Update 05/20, 9pm: Following last week's ban and Google's suspension of business operations with Huawei, the U.S. Commerce Department has issued a new waiver for the company to continue purchasing limited goods from U.S. companies for maintenance purposes. Under the 90 day waiver, Huawei will be allowed to purchase hardware and software services to maintain current infrastructure as well as provide software updates for existing Huawei Android devices. As noted by Reuters, however, Huawei is still banned from buying parts and equipment for manufacturing new devices – meaning that as things currently stand, the company can only keep building affected products until their stockpiles run out.

While the waiver itself is initially only for 90 days, it can be extended as necessary by the U.S. Government.

Update 05/20: Huawei this morning has responded to reports and the U.S. Commerce Department’s ban, issuing the following statement:

Huawei has made substantial contributions to the development and growth of Android around the world. As one of Android’s key global partners, we have worked closely with their open-source platform to develop an ecosystem that has benefitted both users and the industry.

Huawei will continue to provide security updates and after-sales services to all existing Huawei and Honor smartphone and tablet products, covering those that have been sold and that are still in stock globally.

We will continue to build a safe and sustainable software ecosystem, in order to provide the best experience for all users globally.

This answers one of the most important questions for the moment – what happens to support for current devices – however it remains to be seen what this means for new Huawei smartphones, particularly the Honor 20, which is launching tomorrow.

Original: According to a recent report by Reuters, sources claim that Google is to suspend some business operations with Huawei due to the U.S. Commerce Department’s blacklisting of the company earlier in the week on Thursday.

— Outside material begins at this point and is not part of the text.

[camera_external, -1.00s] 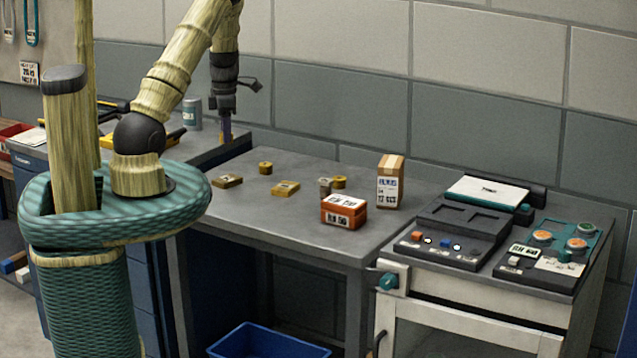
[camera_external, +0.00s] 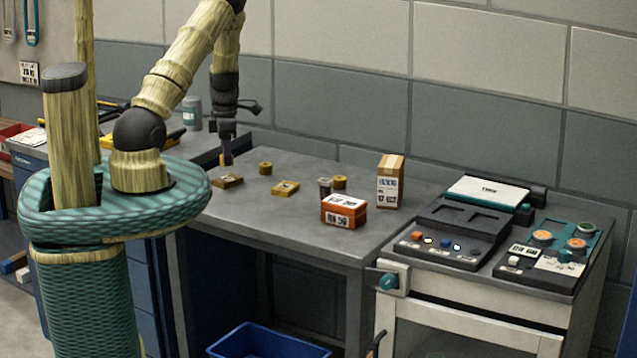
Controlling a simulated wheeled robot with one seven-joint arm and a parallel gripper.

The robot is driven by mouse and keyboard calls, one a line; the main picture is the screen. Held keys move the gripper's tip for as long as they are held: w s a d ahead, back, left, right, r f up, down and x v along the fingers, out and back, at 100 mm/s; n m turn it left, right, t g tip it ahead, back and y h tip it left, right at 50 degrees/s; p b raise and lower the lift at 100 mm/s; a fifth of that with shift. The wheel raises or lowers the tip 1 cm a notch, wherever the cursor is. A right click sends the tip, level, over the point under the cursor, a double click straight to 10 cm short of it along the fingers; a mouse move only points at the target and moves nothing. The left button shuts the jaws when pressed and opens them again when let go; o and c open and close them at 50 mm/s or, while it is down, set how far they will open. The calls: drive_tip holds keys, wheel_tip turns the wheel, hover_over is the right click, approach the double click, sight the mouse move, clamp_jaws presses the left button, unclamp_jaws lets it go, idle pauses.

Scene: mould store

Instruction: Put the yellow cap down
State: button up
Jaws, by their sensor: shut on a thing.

Huawei is said to lose access to non-open source software and services provided by Google, which in layman terms means essentially all Google services besides baseline Android. Losing access to the Play Store would be a major blow to Huawei’s mobile operations besides the Chinese market where Google doesn’t operate any services.

Huawei will continue to have access to the version of the Android operating system available through the open source license that is freely open to anyone who wishes to use it.

But Google will stop providing any technical support and collaboration for Android and Google services to Huawei going forward, the source said.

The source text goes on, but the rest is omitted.